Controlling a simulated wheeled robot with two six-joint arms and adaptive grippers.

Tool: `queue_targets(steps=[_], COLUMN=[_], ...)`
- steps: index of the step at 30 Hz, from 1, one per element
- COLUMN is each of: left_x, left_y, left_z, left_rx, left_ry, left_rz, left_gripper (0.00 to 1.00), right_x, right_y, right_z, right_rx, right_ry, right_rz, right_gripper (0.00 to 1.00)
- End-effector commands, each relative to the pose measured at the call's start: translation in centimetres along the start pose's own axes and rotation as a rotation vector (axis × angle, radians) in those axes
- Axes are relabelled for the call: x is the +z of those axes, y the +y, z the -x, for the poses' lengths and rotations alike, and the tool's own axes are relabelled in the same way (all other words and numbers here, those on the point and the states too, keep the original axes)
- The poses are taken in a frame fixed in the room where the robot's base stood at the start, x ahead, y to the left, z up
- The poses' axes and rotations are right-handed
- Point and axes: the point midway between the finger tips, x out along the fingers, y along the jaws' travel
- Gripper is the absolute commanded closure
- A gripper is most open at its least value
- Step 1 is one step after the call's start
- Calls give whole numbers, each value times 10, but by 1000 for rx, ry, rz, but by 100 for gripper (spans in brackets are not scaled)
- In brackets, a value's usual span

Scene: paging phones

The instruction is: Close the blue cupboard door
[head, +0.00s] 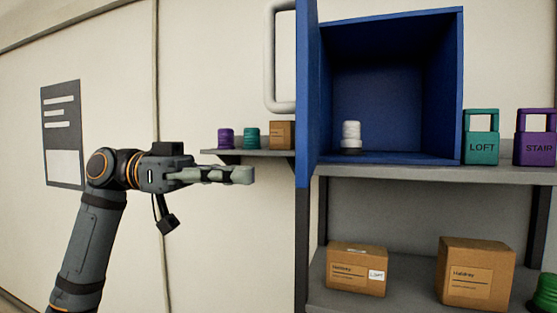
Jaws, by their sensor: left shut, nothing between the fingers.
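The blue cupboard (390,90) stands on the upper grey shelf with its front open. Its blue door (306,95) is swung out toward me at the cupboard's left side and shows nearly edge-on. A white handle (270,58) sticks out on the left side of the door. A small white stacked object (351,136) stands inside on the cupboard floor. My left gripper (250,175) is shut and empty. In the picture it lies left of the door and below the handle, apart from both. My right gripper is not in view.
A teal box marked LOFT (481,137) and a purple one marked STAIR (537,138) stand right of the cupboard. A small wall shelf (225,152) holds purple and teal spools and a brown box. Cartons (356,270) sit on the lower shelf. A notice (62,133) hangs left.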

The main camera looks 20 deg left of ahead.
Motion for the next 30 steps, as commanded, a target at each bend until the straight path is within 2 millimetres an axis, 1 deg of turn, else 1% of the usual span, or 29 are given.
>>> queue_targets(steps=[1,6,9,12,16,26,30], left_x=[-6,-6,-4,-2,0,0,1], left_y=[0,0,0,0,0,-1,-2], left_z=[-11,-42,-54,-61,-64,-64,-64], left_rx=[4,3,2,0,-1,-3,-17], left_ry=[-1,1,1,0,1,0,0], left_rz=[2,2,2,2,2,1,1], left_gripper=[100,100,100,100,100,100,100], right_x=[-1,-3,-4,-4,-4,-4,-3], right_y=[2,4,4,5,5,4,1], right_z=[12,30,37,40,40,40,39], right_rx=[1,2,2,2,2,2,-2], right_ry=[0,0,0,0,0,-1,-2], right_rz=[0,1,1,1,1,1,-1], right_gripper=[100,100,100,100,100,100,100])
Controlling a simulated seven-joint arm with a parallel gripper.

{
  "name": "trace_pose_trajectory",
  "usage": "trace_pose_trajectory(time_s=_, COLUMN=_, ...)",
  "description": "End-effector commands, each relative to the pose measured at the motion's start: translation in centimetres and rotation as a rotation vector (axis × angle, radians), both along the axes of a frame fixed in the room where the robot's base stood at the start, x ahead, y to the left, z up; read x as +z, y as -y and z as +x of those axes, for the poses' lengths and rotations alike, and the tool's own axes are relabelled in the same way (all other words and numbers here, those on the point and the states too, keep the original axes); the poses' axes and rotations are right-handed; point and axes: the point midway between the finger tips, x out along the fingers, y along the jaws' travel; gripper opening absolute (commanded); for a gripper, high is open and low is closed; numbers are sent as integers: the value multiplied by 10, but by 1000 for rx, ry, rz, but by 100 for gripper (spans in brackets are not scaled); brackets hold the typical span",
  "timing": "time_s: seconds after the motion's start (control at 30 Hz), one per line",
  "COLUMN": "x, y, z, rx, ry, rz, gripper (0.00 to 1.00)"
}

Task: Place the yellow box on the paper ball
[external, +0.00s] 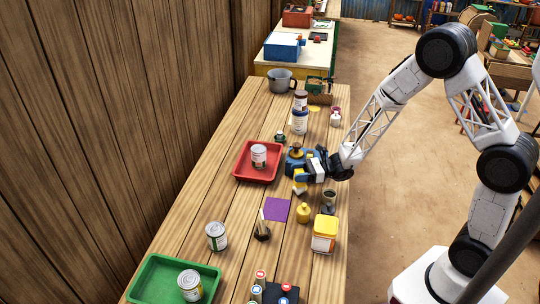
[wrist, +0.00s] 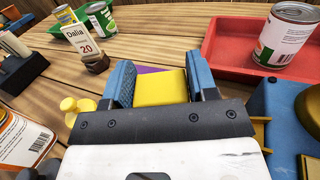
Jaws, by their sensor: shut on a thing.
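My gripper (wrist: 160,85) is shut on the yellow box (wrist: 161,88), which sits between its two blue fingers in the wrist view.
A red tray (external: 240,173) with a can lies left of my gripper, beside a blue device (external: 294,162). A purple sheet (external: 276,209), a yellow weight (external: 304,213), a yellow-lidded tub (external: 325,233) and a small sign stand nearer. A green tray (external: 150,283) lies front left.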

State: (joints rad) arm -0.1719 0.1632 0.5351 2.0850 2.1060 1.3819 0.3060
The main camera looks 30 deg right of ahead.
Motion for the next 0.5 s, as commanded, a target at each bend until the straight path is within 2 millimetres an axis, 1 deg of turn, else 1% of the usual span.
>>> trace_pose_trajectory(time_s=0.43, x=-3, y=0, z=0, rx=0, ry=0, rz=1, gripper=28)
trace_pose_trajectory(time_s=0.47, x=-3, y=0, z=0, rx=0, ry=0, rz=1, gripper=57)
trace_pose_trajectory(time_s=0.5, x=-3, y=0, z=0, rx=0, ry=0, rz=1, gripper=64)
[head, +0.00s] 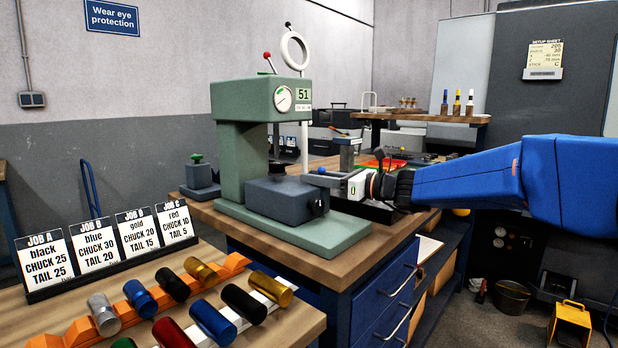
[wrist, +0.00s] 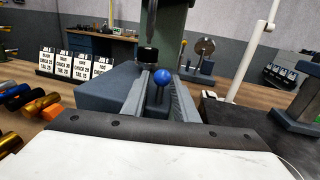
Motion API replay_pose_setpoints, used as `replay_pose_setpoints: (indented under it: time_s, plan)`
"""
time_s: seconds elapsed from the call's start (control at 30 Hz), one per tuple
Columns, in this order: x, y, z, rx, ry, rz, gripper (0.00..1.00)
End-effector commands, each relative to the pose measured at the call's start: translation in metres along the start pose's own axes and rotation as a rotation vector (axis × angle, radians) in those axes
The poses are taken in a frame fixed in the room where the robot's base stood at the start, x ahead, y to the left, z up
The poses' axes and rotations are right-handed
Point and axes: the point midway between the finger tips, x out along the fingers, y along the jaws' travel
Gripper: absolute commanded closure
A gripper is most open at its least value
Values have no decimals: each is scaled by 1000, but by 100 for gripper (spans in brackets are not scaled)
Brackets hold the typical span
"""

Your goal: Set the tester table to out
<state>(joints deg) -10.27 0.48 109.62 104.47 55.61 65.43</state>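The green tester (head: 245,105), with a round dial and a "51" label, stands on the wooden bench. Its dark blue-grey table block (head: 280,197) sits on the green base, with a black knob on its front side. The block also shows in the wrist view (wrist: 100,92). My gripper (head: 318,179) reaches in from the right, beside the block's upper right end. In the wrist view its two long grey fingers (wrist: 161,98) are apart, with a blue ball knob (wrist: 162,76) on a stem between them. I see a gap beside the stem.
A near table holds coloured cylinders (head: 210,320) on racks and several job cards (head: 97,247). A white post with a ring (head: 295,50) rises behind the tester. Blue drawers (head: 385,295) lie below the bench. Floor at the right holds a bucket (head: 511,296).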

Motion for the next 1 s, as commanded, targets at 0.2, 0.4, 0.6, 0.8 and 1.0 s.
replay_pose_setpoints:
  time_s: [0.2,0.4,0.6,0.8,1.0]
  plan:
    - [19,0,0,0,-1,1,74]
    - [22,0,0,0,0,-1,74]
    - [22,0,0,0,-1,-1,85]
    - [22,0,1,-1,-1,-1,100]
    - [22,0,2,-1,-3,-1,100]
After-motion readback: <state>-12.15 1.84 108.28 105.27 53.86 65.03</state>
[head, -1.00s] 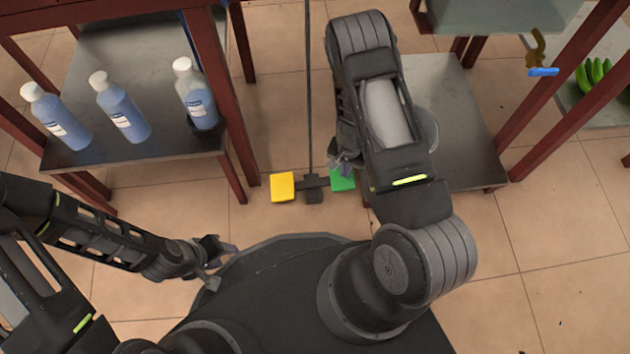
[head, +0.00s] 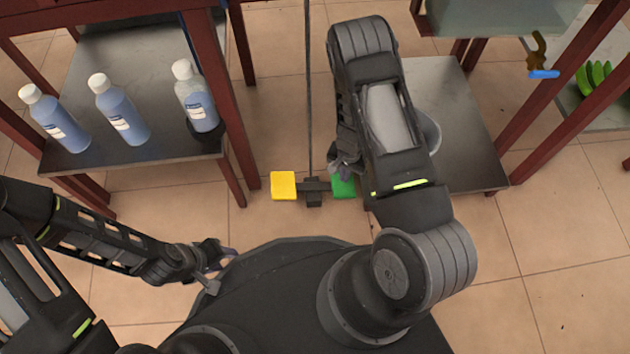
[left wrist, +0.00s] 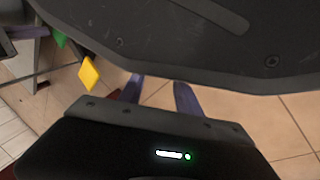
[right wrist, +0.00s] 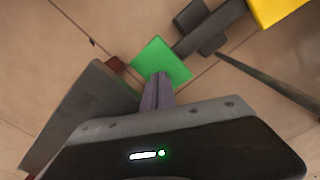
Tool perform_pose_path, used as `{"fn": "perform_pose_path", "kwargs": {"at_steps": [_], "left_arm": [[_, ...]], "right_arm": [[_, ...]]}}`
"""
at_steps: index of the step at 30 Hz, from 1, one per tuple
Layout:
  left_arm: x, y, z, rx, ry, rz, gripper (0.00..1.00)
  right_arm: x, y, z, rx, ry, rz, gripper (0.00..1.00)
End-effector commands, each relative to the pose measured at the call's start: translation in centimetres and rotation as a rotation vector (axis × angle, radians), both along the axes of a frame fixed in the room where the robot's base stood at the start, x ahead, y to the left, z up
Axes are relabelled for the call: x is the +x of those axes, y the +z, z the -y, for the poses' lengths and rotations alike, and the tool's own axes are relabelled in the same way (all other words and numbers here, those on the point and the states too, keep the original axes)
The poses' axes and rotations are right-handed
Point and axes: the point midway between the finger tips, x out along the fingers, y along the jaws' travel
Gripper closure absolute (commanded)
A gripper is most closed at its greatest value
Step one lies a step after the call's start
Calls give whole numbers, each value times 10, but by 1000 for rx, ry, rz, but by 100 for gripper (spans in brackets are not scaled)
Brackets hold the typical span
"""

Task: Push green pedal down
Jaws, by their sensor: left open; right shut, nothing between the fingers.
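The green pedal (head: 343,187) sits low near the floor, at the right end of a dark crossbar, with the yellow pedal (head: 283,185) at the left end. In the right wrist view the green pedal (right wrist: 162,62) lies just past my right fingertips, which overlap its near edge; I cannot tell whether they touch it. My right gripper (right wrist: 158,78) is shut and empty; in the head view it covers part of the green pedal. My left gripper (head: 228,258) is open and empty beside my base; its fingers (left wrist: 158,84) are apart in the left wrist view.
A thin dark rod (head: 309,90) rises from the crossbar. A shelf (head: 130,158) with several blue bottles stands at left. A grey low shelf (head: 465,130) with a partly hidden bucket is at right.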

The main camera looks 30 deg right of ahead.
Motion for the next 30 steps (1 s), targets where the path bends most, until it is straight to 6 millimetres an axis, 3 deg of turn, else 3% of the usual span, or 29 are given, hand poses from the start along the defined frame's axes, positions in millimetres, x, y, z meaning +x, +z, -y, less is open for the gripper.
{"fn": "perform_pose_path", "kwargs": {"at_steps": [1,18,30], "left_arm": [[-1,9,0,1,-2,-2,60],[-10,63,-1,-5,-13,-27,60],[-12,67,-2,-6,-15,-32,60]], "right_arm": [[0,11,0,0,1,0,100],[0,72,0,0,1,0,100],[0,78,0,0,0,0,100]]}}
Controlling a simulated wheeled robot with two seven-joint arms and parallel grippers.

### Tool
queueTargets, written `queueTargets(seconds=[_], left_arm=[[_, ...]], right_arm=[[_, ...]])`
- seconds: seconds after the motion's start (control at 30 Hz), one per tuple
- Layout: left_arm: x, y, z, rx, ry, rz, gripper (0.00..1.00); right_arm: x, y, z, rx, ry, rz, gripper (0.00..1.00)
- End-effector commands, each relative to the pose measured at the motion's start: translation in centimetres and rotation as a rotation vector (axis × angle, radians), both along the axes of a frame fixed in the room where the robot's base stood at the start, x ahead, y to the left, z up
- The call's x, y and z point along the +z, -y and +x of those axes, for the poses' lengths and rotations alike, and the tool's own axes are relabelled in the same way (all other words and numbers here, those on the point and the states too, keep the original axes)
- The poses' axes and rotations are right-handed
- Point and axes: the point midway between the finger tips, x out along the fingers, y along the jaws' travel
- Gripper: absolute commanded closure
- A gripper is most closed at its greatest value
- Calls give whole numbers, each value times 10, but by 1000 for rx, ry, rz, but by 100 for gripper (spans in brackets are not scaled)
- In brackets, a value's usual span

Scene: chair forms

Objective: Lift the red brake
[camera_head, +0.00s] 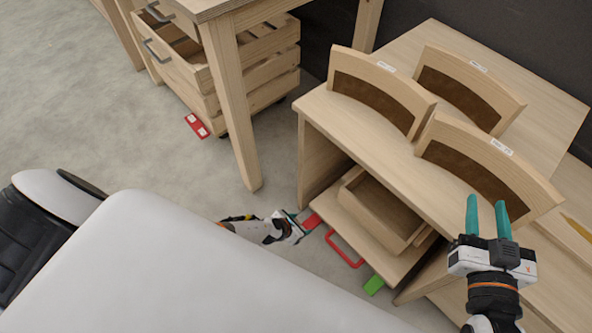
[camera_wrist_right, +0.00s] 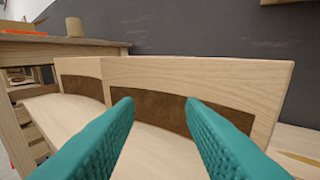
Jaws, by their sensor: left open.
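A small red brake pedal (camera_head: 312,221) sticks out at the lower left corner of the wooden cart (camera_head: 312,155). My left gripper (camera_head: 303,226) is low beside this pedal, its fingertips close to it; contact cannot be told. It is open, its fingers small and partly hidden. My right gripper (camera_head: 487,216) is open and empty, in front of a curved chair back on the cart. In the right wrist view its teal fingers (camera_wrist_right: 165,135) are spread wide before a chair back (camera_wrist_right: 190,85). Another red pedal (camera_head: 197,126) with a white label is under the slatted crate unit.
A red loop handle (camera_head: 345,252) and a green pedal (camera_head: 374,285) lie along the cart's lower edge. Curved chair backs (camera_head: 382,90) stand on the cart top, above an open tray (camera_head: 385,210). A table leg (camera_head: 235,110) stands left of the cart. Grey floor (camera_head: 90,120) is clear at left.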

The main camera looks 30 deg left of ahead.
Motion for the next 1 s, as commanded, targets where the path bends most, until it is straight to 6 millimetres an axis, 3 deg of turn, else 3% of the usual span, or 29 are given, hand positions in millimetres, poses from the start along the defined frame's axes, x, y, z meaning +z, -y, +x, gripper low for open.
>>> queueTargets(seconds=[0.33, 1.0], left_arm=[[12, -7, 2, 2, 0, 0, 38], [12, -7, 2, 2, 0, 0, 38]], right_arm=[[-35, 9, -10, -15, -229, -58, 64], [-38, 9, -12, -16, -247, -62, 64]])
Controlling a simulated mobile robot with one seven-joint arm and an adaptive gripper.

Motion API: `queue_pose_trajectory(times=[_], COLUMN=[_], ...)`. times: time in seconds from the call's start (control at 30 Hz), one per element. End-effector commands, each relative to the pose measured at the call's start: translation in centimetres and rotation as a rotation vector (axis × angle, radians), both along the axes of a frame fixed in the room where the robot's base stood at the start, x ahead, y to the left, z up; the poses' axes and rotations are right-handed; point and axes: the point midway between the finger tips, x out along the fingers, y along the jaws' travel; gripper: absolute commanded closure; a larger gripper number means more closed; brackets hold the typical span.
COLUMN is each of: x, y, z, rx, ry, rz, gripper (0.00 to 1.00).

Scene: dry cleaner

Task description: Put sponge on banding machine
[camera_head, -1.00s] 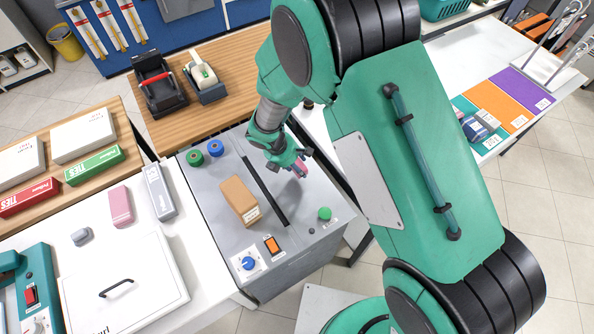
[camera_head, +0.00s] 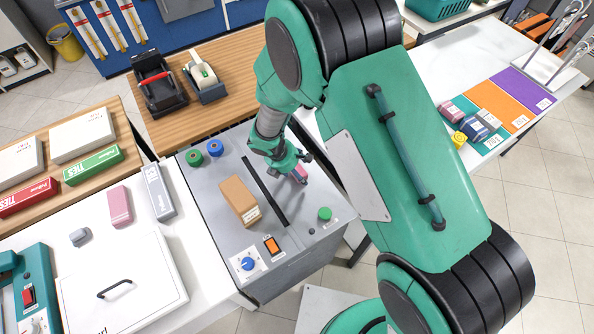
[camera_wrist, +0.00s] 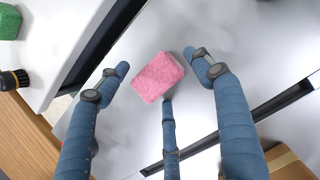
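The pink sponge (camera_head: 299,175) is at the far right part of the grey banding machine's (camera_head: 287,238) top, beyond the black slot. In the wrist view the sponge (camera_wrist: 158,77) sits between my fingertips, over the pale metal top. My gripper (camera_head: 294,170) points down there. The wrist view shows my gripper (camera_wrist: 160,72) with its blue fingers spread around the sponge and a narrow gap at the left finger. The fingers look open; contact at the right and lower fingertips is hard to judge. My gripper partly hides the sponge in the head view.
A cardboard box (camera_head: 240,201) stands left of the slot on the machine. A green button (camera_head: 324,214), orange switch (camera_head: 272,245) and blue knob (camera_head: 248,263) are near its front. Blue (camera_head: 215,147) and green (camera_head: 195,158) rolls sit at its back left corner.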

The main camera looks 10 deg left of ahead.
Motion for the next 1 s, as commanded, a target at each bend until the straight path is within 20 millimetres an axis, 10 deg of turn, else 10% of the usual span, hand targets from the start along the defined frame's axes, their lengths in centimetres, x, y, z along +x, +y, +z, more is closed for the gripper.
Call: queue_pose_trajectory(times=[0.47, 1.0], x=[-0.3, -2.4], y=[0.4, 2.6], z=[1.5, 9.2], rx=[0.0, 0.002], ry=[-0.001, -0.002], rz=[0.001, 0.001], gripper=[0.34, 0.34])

■ ■ ■ ■

Reply with nothing except the number of lines in the listing above that include the string "tuple".

3